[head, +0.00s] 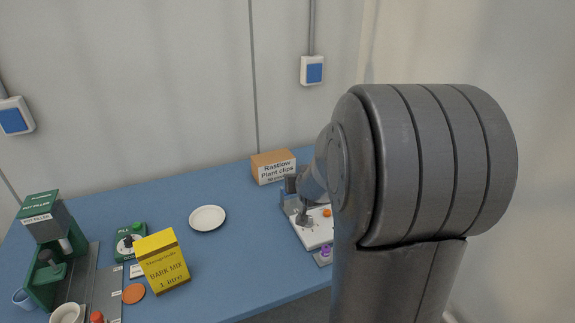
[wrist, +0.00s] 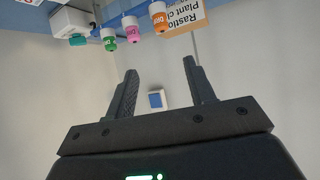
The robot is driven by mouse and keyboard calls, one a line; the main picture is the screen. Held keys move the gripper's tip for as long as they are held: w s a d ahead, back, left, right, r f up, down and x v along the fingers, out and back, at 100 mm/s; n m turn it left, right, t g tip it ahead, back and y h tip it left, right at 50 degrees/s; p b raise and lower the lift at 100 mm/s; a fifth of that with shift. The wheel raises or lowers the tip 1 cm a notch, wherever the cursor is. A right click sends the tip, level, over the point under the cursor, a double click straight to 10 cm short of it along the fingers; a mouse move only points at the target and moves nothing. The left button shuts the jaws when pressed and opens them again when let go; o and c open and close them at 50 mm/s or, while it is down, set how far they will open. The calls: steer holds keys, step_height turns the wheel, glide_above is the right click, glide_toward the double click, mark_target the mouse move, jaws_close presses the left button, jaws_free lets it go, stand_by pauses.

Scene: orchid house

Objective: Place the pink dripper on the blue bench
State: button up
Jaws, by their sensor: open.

STATED EXERCISE: Repeat the material above verbatim. Leave the pictures behind.

TASK OUTPUT:
[head, +0.00s] 
[wrist, +0.00s] 
The robot is driven by mouse and keyboard calls, one a line; the main picture is the screen. Held keys move the gripper's tip for as long as they are held: w s a d ahead, back, left, right, r f up, down and x v along the fingers, out and back, at 100 mm/s; n m turn it left, right, t g tip it ahead, back and y h tip it left, right at 50 degrees/s; p b raise and lower the lift at 100 mm/s; a fifth of that with shift. The wheel raises or lowers the tip 1 cm a notch, wherever the cursor is. A right click sends the tip, level, over the point under the cursor, a double click straight to 10 cm short of it along the fingers; a mouse move only points at the target and moves nothing. The left button shuts the jaws when pressed and opens them again when let go; o and c open and close them at 50 mm/s or, while it is down, set how far they will open. The calls: steer holds keys, step_height turns the wheel, glide_above is the right click, glide_toward the double click, mark_target the mouse move, jaws_close presses the left button, jaws_free lets it go, stand_by pauses.

Scene: orchid house

Objective: Place the pink dripper on the blue bench
State: button up
Jaws, by their sensor: open.

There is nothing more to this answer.